Revisit The Horror Of That Time Carob Tried To Replace Chocolate In The '70s
Those of you who didn't grow up in the '70s will never know the trauma of the various "healthy" foods—like muesli and bean sprouts—that tried to enter the culinary vernacular. During that auspicious decade, germ-filled salad bars and brick-like brown breads were commonplace. In a bitter nutshell, it was a horrible time to eat food.
Writer Jonathan Kauffman has chronicled many of these terrors in his book Hippie Food: How Back-To-The-Landers, Longhairs, And Revolutionaries Changed The Way We Eat. But in a new essay in The New Yorker, Kauffman focuses on one (fortunately failed) vintage food trend in particular: Carob.
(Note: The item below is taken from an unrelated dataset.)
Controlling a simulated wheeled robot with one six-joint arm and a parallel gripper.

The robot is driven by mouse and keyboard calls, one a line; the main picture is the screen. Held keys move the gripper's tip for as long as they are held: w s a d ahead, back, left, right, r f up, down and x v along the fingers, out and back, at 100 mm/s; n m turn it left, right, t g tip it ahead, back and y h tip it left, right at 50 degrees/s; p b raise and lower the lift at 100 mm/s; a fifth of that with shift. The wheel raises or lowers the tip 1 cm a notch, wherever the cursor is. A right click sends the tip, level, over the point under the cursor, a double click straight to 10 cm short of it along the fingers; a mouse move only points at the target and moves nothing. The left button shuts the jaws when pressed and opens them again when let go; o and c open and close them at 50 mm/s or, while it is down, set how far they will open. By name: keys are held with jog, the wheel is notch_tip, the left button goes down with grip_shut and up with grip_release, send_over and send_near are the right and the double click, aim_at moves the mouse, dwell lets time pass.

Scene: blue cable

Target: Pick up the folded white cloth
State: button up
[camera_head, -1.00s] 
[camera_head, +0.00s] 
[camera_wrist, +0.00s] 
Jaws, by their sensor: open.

The substance was a poor substitute for chocolate, yet somehow was touted as the healthier option. As Kauffman poetically puts it: "At the pinnacle of our dietary suffering, worse even than sprout sandwiches or fruit leather or whole-wheat scones, there was carob, the chocolate substitute that never could."
Kauffman traces carob's journey to the natural-health movement, from its appearance in health-food cookbooks from the '20s and '30s, to its peak in the 1970s, as its sweetness helped it invade the market that had turned on "the high fat content of chocolate confections and the bitterness of unsweetened cocoa powder." All of that fell by the wayside when "chocoholics" in the '80s brought their beloved favorite food back in to fashion, and carob was cast aside.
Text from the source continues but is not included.